- **What is expected**:
Go through the data below. List every line that holds the word "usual".

- **Dataset content**:

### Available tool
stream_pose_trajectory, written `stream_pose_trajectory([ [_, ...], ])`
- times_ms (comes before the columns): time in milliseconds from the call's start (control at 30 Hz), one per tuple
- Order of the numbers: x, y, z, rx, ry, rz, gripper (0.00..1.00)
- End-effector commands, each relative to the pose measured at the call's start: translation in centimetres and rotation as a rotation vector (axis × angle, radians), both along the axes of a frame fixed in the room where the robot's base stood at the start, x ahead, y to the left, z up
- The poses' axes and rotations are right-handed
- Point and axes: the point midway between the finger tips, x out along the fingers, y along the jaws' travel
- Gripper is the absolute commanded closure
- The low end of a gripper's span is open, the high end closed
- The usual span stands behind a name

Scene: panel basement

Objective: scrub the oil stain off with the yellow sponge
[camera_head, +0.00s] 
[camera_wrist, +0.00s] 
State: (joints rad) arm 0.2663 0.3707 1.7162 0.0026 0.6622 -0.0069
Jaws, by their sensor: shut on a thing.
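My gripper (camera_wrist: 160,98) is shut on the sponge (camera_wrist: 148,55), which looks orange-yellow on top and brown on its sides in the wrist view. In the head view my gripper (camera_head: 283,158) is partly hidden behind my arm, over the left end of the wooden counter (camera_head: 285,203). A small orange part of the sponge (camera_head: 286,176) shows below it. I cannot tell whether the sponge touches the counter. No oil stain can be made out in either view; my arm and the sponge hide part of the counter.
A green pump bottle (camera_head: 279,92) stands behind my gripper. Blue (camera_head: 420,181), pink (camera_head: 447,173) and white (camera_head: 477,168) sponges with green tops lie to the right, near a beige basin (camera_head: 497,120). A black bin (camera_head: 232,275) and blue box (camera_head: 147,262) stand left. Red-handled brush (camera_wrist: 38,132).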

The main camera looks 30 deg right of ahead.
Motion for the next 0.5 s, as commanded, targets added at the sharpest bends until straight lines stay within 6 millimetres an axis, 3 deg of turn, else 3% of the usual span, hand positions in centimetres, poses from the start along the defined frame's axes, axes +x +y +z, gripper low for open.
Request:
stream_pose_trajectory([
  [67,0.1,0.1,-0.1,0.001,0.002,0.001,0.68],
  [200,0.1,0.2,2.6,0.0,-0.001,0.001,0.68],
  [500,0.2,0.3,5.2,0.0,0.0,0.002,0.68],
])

- **Answer for the task**:
- The usual span stands behind a name
Motion for the next 0.5 s, as commanded, targets added at the sharpest bends until straight lines stay within 6 millimetres an axis, 3 deg of turn, else 3% of the usual span, hand positions in centimetres, poses from the start along the defined frame's axes, axes +x +y +z, gripper low for open.

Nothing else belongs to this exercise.